Problem to solve -> Locate and copy all lines bearing the word "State".

>> START

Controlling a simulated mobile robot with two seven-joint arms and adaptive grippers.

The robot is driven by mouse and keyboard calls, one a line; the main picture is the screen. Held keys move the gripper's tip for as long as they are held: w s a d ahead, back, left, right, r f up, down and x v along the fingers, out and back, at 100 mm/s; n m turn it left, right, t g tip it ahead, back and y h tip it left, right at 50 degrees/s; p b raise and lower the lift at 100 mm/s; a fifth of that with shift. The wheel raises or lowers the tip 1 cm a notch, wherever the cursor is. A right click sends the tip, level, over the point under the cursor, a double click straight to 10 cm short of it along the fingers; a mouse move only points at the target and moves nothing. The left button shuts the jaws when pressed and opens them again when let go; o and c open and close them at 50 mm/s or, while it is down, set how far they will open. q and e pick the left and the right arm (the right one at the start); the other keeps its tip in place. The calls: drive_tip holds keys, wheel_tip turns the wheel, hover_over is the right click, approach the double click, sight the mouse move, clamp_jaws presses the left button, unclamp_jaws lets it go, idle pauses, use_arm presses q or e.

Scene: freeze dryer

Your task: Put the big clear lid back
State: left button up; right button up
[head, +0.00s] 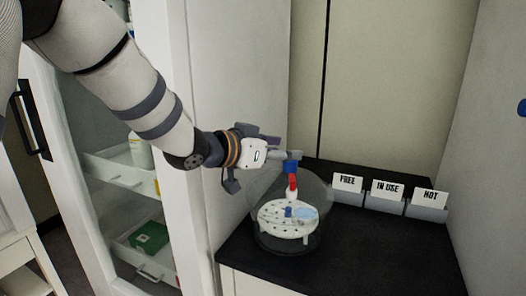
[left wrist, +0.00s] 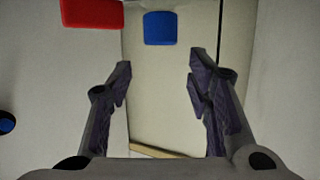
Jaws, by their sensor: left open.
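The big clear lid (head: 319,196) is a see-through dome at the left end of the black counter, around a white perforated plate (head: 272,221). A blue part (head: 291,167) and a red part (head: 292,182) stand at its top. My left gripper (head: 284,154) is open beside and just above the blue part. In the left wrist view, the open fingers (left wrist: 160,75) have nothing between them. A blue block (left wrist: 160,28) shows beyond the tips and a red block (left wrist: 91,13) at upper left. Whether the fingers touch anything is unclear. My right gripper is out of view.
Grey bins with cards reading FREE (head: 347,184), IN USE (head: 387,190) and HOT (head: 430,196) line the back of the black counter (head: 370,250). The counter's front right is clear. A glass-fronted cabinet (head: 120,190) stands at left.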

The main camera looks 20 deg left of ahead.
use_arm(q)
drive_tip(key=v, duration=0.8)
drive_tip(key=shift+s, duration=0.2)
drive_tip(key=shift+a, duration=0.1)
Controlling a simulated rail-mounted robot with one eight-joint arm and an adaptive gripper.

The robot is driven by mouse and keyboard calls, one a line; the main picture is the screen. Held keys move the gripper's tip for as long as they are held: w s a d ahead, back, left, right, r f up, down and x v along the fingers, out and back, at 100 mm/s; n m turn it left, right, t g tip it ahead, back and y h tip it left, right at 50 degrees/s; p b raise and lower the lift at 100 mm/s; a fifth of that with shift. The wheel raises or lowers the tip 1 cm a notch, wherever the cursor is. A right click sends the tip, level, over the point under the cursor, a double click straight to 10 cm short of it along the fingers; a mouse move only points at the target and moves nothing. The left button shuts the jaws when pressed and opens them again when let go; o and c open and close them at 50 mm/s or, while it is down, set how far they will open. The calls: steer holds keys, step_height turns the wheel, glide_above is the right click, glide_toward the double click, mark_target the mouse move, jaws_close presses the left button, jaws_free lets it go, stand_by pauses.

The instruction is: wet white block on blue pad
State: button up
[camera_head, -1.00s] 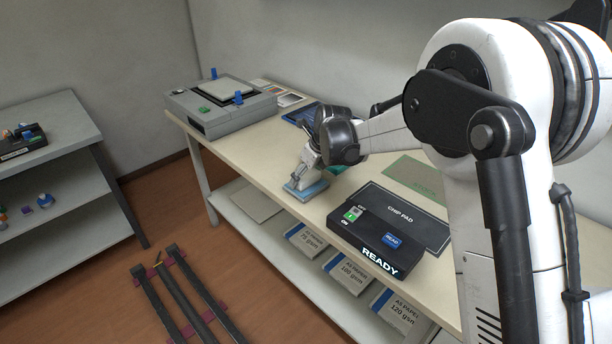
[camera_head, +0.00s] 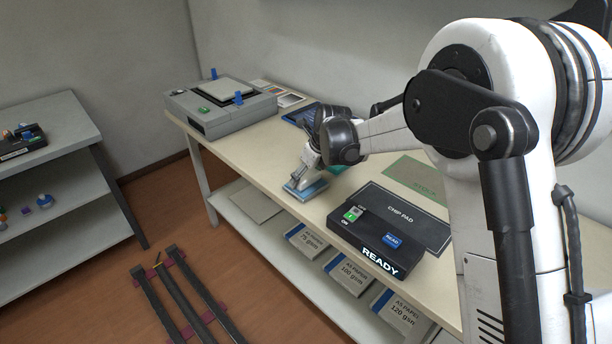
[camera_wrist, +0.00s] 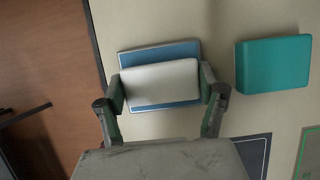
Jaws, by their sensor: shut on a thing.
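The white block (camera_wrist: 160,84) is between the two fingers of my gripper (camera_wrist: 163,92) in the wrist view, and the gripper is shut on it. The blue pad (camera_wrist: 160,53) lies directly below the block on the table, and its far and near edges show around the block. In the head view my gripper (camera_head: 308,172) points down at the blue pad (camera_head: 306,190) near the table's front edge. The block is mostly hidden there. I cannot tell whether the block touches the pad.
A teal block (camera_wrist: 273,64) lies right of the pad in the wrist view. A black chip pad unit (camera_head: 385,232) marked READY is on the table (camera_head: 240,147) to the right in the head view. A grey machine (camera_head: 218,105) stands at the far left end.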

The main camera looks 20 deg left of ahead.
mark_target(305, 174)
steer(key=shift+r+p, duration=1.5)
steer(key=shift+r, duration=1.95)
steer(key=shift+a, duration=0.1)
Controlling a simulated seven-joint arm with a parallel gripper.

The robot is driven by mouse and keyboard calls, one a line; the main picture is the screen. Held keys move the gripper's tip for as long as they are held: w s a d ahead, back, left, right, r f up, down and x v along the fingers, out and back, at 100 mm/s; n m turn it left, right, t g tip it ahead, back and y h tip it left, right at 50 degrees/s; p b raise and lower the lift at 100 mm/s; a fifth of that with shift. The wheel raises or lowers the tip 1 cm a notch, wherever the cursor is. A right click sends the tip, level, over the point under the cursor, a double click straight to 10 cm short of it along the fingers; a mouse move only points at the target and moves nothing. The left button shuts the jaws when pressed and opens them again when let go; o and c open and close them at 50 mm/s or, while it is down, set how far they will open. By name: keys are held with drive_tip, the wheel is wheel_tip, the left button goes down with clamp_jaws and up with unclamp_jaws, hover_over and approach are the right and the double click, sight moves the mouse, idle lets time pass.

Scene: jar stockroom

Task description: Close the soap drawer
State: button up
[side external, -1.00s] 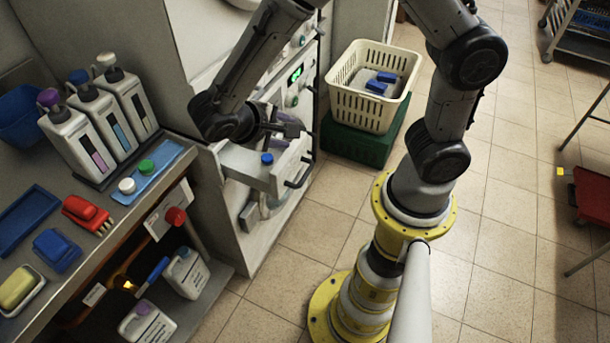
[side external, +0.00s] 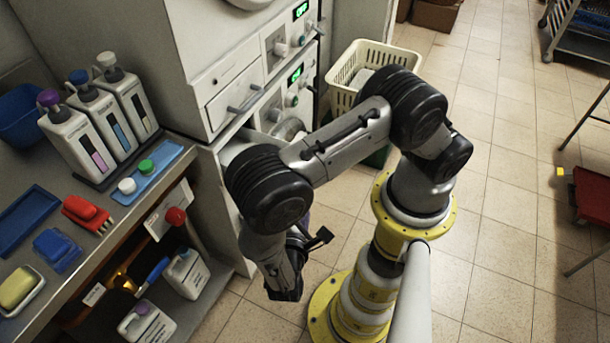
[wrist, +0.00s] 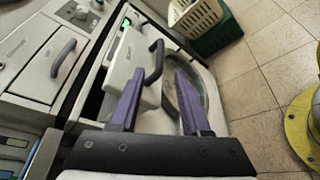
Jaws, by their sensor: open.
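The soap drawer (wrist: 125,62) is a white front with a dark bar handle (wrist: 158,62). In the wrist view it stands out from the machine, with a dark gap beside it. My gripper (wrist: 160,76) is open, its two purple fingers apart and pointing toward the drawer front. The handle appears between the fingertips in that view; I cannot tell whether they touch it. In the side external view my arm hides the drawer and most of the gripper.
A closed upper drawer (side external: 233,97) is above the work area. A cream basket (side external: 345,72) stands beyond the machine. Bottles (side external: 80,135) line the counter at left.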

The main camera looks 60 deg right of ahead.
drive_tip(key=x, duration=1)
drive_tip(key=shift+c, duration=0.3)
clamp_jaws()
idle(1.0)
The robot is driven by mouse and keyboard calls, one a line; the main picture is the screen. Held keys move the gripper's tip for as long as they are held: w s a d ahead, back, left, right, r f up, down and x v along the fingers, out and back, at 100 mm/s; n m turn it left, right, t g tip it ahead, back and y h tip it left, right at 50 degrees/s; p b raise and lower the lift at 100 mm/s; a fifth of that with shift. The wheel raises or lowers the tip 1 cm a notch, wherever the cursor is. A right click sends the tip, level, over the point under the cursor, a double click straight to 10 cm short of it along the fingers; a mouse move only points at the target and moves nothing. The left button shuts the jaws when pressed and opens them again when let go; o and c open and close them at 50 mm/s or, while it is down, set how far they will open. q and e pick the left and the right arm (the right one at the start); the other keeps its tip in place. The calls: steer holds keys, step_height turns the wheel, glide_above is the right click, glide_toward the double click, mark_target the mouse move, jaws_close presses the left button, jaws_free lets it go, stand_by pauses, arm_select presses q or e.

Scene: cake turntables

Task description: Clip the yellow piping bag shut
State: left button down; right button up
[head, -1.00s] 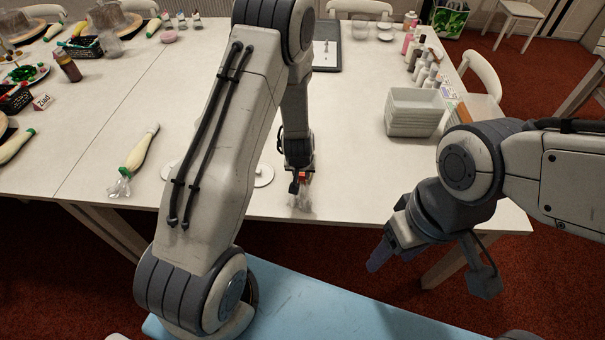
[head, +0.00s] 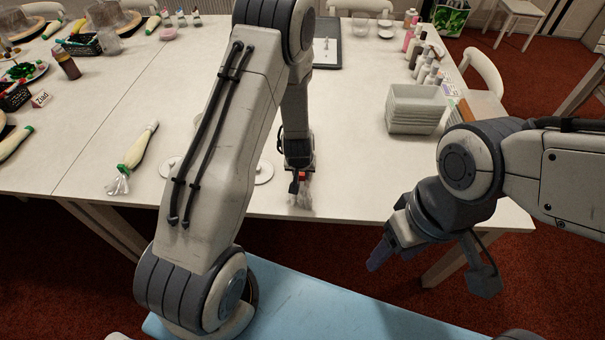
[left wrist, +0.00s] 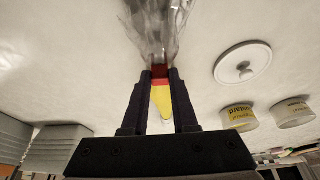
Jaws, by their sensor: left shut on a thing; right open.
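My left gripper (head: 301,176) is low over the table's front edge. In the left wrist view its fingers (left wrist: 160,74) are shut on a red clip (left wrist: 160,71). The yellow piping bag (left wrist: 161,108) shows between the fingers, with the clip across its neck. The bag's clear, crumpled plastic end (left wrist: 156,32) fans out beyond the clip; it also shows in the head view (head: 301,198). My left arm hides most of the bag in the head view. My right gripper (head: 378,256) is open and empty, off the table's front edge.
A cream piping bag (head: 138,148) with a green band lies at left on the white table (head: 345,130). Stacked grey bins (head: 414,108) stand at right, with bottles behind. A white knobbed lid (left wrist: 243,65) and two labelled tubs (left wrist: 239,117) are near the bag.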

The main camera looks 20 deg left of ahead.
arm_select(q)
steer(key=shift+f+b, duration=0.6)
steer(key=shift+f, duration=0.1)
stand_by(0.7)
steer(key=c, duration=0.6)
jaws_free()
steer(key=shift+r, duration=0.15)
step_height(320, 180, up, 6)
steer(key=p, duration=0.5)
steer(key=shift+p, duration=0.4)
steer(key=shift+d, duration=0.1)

>> END

Output ->
State: left button up; right button up
State: button up
State: button up
State: left button down; right button up

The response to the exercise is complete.